Task details:
How many lines of the entries below include the word "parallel"? Answer with the number alone.

Dataset records:
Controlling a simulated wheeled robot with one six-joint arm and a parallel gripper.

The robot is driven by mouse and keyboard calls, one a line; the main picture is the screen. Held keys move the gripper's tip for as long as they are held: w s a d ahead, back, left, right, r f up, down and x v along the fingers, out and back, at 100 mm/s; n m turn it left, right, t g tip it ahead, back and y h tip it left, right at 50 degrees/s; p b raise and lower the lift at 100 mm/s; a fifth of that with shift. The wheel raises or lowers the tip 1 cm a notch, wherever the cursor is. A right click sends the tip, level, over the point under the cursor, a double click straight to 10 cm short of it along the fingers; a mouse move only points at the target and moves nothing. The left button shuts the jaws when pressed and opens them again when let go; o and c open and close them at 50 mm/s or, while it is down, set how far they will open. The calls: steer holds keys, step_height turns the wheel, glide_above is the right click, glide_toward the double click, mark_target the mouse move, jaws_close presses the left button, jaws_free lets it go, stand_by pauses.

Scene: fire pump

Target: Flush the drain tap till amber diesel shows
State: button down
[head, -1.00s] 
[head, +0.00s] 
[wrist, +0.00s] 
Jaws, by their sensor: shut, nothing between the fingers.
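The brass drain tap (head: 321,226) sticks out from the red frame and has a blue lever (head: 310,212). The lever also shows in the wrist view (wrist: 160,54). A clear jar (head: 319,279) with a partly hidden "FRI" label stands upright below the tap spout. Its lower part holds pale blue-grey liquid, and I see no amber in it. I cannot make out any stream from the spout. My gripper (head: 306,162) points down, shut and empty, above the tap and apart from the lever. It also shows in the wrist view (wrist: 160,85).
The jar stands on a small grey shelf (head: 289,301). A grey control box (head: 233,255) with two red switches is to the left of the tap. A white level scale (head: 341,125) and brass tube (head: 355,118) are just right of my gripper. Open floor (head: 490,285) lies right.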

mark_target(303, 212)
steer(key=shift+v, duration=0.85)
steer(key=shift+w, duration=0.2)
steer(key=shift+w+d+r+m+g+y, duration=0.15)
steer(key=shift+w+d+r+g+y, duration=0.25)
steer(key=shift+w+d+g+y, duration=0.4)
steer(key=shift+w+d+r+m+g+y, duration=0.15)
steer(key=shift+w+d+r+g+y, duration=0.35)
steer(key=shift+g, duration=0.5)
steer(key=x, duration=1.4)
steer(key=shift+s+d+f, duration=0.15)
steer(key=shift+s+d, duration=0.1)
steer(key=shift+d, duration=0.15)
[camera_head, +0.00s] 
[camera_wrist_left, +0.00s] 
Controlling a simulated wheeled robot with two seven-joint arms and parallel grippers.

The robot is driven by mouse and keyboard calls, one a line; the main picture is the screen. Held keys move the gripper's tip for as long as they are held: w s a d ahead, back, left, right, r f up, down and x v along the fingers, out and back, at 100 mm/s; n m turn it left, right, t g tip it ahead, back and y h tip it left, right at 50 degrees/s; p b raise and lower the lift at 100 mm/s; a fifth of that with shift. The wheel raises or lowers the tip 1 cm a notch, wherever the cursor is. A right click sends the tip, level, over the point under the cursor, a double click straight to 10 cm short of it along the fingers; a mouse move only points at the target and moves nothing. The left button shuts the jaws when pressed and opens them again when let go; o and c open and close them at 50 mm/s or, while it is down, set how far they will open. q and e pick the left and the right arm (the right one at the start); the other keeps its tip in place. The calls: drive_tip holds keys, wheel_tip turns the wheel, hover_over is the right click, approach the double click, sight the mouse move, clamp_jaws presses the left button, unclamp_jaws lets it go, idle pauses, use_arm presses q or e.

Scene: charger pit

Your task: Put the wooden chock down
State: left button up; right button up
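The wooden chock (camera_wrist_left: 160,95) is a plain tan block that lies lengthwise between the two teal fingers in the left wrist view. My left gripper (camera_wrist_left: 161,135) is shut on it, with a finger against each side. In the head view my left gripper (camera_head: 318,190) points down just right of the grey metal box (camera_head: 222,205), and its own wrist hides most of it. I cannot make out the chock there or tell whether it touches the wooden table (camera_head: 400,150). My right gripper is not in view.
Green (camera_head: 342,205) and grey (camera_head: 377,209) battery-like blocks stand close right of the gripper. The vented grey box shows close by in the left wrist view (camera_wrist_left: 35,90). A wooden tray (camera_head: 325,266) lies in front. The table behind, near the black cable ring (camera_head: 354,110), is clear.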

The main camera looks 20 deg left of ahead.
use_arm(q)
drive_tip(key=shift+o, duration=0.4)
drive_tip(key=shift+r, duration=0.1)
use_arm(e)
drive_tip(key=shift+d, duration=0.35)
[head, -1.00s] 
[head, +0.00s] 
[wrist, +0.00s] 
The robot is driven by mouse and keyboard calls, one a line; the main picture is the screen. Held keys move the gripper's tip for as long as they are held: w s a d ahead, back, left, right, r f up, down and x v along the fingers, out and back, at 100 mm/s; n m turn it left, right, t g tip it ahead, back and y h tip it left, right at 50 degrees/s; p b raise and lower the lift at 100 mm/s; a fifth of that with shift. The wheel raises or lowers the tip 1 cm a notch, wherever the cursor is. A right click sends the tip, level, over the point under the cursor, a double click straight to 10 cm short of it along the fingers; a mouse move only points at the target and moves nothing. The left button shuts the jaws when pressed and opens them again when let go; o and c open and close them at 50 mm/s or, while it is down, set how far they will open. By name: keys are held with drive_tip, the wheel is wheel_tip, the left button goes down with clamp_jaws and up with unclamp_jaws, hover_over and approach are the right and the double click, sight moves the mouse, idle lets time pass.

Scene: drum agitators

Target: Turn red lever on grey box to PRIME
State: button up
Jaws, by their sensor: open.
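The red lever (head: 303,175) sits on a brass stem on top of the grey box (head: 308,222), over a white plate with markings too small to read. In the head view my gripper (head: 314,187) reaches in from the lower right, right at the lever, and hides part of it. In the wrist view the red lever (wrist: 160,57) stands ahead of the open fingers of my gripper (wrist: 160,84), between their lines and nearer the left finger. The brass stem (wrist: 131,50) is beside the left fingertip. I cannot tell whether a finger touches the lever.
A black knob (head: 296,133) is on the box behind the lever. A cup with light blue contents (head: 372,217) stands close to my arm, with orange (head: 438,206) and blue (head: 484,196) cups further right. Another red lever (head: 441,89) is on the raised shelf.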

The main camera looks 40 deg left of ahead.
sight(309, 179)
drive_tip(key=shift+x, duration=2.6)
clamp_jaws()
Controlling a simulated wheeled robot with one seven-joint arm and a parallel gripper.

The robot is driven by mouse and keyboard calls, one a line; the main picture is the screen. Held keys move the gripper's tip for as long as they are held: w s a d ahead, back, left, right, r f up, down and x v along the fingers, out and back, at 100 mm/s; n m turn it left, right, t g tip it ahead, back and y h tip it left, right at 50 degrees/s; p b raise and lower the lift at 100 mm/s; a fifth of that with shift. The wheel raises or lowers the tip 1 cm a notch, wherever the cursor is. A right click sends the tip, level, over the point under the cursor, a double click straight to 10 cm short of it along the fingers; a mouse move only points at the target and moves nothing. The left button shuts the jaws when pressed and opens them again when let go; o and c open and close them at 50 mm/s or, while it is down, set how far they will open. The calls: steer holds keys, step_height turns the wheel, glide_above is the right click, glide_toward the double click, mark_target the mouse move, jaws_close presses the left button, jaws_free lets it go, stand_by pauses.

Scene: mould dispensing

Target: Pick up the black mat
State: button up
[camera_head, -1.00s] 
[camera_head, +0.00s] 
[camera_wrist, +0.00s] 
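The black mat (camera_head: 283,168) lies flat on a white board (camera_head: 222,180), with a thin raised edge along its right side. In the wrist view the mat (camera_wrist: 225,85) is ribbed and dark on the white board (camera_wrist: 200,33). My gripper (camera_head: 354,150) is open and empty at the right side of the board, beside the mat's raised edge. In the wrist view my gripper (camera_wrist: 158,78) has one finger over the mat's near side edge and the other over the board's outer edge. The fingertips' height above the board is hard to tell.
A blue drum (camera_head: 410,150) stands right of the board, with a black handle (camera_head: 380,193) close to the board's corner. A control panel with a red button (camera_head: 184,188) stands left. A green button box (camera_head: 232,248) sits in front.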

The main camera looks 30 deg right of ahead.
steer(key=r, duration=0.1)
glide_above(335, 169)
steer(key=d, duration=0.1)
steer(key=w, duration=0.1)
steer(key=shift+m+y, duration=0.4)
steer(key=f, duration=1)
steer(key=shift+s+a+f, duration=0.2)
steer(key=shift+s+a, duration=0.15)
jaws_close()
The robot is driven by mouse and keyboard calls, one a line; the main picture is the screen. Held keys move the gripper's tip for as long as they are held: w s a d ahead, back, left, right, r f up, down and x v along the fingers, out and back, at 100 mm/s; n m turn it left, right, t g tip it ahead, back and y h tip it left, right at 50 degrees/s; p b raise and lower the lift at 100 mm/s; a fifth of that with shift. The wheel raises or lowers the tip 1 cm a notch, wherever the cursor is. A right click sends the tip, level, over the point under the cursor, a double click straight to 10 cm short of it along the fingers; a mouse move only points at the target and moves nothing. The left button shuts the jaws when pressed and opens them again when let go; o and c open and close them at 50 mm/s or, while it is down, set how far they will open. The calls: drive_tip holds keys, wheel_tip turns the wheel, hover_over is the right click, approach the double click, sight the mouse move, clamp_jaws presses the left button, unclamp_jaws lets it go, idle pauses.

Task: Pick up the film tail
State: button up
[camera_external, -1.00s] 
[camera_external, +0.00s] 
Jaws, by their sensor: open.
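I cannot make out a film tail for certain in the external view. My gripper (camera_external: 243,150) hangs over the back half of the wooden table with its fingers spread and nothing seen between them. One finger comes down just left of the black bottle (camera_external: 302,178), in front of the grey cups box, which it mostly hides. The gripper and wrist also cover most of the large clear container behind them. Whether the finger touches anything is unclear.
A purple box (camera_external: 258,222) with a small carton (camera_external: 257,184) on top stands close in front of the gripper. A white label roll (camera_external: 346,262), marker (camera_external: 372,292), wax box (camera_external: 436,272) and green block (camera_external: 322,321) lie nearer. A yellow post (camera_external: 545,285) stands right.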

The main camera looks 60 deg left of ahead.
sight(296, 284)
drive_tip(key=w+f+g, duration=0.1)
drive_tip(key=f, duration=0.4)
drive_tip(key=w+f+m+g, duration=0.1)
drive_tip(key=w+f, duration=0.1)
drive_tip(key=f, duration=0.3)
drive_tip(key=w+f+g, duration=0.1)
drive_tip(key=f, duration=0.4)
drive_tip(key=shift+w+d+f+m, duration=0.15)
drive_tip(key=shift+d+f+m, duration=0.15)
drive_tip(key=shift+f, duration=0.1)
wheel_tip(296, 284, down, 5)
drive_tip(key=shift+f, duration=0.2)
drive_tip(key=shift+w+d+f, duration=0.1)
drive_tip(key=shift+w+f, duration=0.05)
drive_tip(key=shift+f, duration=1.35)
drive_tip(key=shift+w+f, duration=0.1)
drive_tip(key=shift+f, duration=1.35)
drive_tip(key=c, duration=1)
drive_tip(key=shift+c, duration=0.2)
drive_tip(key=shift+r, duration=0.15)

Expected answer:
3